• **Problem to work on**: Take the data below and copy exactly the lines starting at the one with "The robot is" and finishing at the one with "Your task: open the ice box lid", both included.

• **Source material**:
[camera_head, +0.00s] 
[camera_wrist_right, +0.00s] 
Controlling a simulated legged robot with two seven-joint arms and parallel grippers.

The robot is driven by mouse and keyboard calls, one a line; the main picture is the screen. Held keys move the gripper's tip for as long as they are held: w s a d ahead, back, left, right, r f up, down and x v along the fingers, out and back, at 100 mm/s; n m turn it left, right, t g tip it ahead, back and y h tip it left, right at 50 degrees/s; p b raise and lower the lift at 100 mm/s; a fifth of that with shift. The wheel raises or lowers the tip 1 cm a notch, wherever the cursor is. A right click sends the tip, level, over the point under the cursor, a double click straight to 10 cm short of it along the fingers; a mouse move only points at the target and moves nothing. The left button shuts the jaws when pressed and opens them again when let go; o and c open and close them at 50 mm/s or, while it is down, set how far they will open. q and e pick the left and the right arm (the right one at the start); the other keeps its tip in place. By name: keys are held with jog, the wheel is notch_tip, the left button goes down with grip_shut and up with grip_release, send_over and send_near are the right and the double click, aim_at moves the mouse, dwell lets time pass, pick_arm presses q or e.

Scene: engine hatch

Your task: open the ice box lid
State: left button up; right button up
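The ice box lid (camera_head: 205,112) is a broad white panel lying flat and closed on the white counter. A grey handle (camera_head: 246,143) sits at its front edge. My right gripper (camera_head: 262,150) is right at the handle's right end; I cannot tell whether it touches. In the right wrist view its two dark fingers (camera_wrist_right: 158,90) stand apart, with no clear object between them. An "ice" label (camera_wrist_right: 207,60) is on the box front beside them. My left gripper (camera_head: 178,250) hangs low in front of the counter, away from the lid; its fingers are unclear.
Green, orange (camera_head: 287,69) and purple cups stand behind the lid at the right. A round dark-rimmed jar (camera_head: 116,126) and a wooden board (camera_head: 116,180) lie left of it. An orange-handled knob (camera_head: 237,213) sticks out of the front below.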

• **Written reply**:
The robot is driven by mouse and keyboard calls, one a line; the main picture is the screen. Held keys move the gripper's tip for as long as they are held: w s a d ahead, back, left, right, r f up, down and x v along the fingers, out and back, at 100 mm/s; n m turn it left, right, t g tip it ahead, back and y h tip it left, right at 50 degrees/s; p b raise and lower the lift at 100 mm/s; a fifth of that with shift. The wheel raises or lowers the tip 1 cm a notch, wherever the cursor is. A right click sends the tip, level, over the point under the cursor, a double click straight to 10 cm short of it along the fingers; a mouse move only points at the target and moves nothing. The left button shuts the jaws when pressed and opens them again when let go; o and c open and close them at 50 mm/s or, while it is down, set how far they will open. q and e pick the left and the right arm (the right one at the start); the other keeps its tip in place. By name: keys are held with jog, the wheel is notch_tip, the left button goes down with grip_shut and up with grip_release, send_over and send_near are the right and the double click, aim_at moves the mouse, dwell lets time pass, pick_arm presses q or e.

Scene: engine hatch

Your task: open the ice box lid

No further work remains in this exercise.